I am thoroughly enjoying this thread, being new to this team - I'm learning a lot from it. Thank you

[pkulikov]

@IEvangelist I would make the intro even shorter (is that grammatically correct?):

That is because the compiler...

[springy76]

BTW: Not to oversee what happens on nullable structs while talking about nullable reference types:

static System.TimeSpan T1(DateTime? dt) 
    => dt?.TimeOfDay!.GetValueOrDefault(Timeout.InfiniteTimeSpan);

Without ! the member GetValueOrDefault of the intermediary Nullable<T> struct would not be valid at this place at all since TimeOfDay itself is just a struct (TimeSpan).

[IEvangelist]

@IEvangelist I would make the intro even shorter (is that grammatically correct?):

That is because the compiler...

I'm good with that, I think the "That happens because" was throwing me off...

[AntonLapounov]

this is how I understand the language spec. According to it, a null-conditional expression and a member access expression (as it's a primary expression) are unary expressions. That means they have one operand.
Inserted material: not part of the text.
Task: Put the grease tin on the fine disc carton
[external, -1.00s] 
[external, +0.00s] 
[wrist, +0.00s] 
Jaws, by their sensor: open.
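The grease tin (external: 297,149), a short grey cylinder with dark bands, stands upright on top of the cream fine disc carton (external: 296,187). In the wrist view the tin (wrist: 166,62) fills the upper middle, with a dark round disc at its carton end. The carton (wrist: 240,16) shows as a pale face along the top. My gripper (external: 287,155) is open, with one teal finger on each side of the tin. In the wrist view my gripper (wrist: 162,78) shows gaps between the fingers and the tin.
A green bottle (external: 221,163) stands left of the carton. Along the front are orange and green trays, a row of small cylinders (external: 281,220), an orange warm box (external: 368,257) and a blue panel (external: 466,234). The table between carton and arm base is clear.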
That is not correct interpretation of the spec. While every primary_expression matches the unary_expression production, that does not mean that every operator within a primary_expression has to be a unary operator. Consider, for example, this unary_expression: a[1+2].b. It contains three operators:

• Binary arithmetic operator + taking arguments 1 and 2.
• Binary indexing operator [] taking arguments a and 3 (the result of 1+2).
• Binary access operator . taking arguments a[3] and b.

While you might claim that b is not a 'real' operand of the last operator and name it rhs instead, it would be difficult to deny that 3 is a real operand of a[3], which is certainly a unary_expression.
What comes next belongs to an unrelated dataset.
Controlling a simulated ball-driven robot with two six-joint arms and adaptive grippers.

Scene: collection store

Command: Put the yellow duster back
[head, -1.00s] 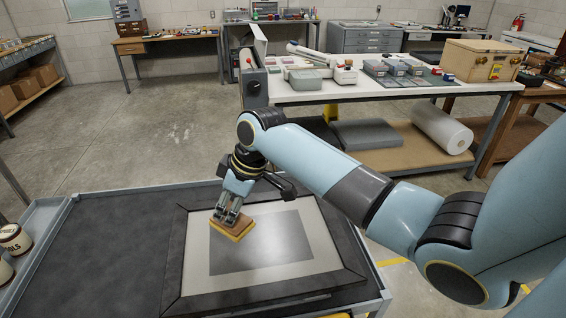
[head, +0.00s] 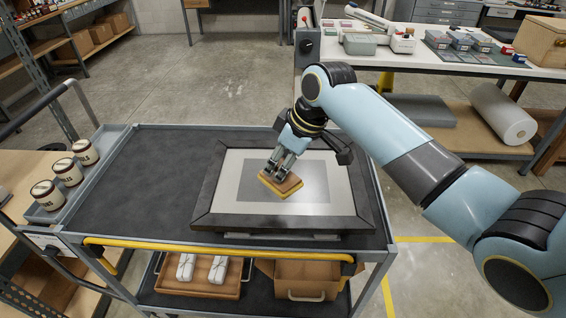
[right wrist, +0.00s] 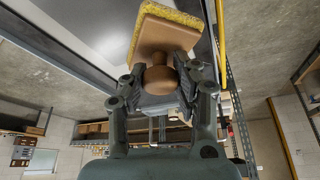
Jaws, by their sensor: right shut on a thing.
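The yellow duster (head: 281,185) has a brown wooden back with a knob and a yellow pad beneath. My right gripper (head: 285,168) is shut on it and holds it over the glazed picture in the dark frame (head: 222,195) on the cart. In the head view I cannot tell whether the pad touches the glass. In the right wrist view the duster's knob (right wrist: 160,79) sits between the fingers, and its yellow pad (right wrist: 180,15) faces away from the gripper. My left gripper is not in view.
The grey cart (head: 130,205) has a side tray (head: 103,160) with several labelled jars (head: 68,170). Its yellow handle bar (head: 190,249) runs along the near edge. The lower shelf holds a wooden tray (head: 225,290) with white bundles and a brown box (head: 300,280). The cart top left of the frame is clear.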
For example, the spec on null-conditional says:

The null-conditional operator applies a list of operations to its operand...

And that list of operations works as the second argument/operand of the operator. That is commonly used terminology. Look, for example, at Safe navigation operator Wiki page:

In object-oriented programming, the safe navigation operator (also known as optional chaining operator, safe call operator, null-conditional operator) is a binary operator that returns null if its first argument is null; otherwise it performs a dereferencing operation as specified by the second argument (typically an object member access or an array index).
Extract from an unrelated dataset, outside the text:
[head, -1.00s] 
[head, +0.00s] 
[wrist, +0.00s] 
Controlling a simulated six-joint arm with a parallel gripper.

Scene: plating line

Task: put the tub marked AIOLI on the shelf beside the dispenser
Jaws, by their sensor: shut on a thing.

So, there is a distinction between "operand" and "rhs". This distinction is important, because precedence concerns operands.

Operator precedence rules dictate how an expression is interpreted by the compiler and translated into the expression tree. That includes determining arguments of each operator. It does not matter whether you call them operands or lhs/rhs — you still have to determine their textual boundaries. If some part of the grammar is more complicated and cannot be expressed as an operator-precedence grammar, that is fine, but then you should avoid assigning precedence to operators in that part of the grammar. That is what you did in #18001 and I came here to explain why it was wrong:

• moved x?.y and x?[y] (null-conditionals) from the primary precedence row to the unary precedence row (putting it to the primary expressions group was not correct)

[BillWagner]

Thanks for all the discussion. I'll make the following proposal:

In light of dotnet/csharplang#3393, dotnet/csharplang#3297 and dotnet/roslyn#43659 which open possible changes o the spec and implementation, I'd like to re-focus this on explaining the current behavior. (Thanks @AntonLapounov @agocke and @jcouv for driving those discussions).

In the short term, I think the best solution is Option 1 in https://github.aaakk.us.kg/dotnet/docs/pull/18037/files#r414319212 as @AntonLapounov says. In addition, we should add a note as previously discussed. I suggest the following edit to the previous proposal:

Note

In C# 8, The expression x?.y!.z is parsed as (x?.y)!.z. Due to this interpretation (x?.y)! is considered not null. Therefore, if either x or y is null, the expression throws a NullReferenceException.

I specifically mention C# 8 to take into account change that might come from dotnet/csharplang#3393.

In the longer term, as the standardization effort catches up, we should remove this table from the language reference section, and refer to the corresponding table in the spec.

Can we give this is thumbs up or down as a proposed solution?

[AntonLapounov]

Therefore, if either x or y is null, the expression throws a NullReferenceException.

Nitpicking, it may throw, but not necessary if z is a method call:

int[] a = null;
// s2 is the empty string: ToString() is called on default(int?)
string s2 = a?.First()!.ToString();

What's about the following?

In C# 8 the expression x?.y!.z is parsed as (x?.y)!.z. Due to this interpretation z is evaluated even if x is null, which may result in a NullReferenceException.

[springy76]

BTW: What is inside LINQ expressions? ?. isn't allowed there but ! is allowed -- but seems to have no impact on the expression.

[BillWagner]

I opened #18124 to address this. Thanks for all the discussion.

@springy76 Can you open a new issue for the question on LINQ expressions? I'm not sure what you mean, and I'd like to start a new discussion for that concern.

[springy76]

@BillWagner

I just wanted to note that

Expression<Func<DirectoryInfo, string>> expr = di => di.Parent?.Name;

does not compile at all (CS8072 An expression tree lambda may not contain a null propagating operator) but

Expression<Func<DirectoryInfo, string>> expr = di => di.Parent!.Name;

is no problem, seems to be ignored by (or transparent to) the expression code builder.

[BillWagner]

Thanks @springy76 That's a different issue. (And we don't document it well.)

There are a number of new syntax elements that aren't representable in LINQ expression trees. I'll create an issue and we'll address that as well.